Toutefois, votre rapporteur pour avis rappelle que le prix du timbre reste en France inférieur de 5 centimes d'euro à ce qu'il est en Allemagne. Il appelle de ses voeux une harmonisation du prix du timbre au sein de l'Union européenne et s'interroge de ce point de vue sur l'intérêt que pourrait avoir un système d'indexation des prix de timbrage dans les différents Etats membres.

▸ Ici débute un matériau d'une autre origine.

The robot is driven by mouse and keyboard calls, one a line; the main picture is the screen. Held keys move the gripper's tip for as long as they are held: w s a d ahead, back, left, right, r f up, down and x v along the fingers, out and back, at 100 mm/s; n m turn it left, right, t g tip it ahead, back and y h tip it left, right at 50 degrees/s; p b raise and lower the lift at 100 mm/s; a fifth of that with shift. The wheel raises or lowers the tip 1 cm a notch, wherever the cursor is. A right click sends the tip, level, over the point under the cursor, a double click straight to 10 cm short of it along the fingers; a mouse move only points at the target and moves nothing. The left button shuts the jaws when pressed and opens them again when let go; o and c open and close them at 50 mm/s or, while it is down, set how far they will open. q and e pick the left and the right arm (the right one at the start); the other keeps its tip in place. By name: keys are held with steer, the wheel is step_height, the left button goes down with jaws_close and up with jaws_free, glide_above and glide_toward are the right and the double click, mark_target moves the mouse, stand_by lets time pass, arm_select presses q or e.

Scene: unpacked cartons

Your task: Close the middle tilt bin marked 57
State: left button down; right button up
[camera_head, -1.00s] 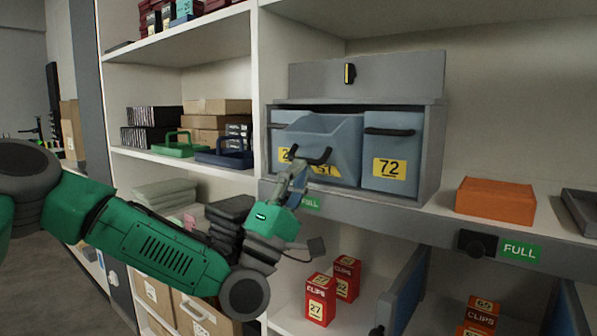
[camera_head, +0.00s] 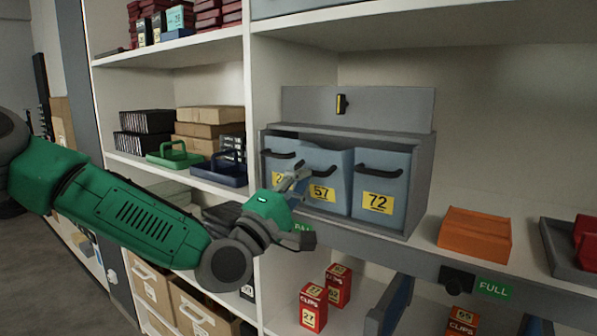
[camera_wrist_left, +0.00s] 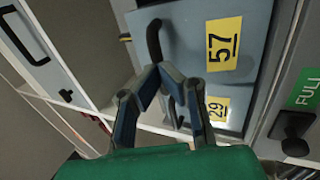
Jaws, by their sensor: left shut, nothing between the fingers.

2. Une évolution par secteurs d'activité contrastée

La Poste est présente sur deux marchés principaux : le courrier et les colis, d'une part, et les services financiers, d'autre part.

Le courrier et les colis

La Poste réalise, à elle seule, 6 % des échanges mondiaux de courrier , le marché intérieur français étant le premier marché européen en volume et le troisième en valeur avec respectivement 23 et 19 % du total. Par rapport à ses concurrents européens, le groupe La Poste figure au second rang sur le marché du courrier, avec un chiffre d'affaires de 10,25 Md€, après DPWN KONZERN et devant l'opérateur britannique (11,63 Md€) et le néerlandais TNT Post Group.

Métier traditionnel de La Poste, le courrier tient une place essentielle dans la structure de ses résultats, ainsi qu'on l'a vu ci-dessus. Aussi, la distribution du courrier fait-elle l'objet d'un schéma directeur destiné à en assurer la modernisation qui repose sur quatre axes principaux :

- l' organisation et la fiabilisation du réseau destinées à industrialiser la préparation du courrier dans des locaux rénovés et à réduire les délais de livraison ;

- la mécanisation du tri-distribution par l'équipement des centres de traitement du courrier en machines de tri très performantes, capables de trier le courrier à distribuer par ordre des tournées de facteurs ;

- la modernisation des matériels (boîtes aux lettres, chariots poussés, vélos et cyclomoteurs) ;

- et, enfin, la mise en service d'un système d'information permettant de connaître l'évolution des trafics , lequel sera pleinement opérationnel en 2004.

Eu égard à l'importance du courrier, le montant des investissements prévus pour la période 2003-2006 est d'environ 1,5 Md€ soit près de la moitié du montant total des investissements prévus par l'établissement public La Poste.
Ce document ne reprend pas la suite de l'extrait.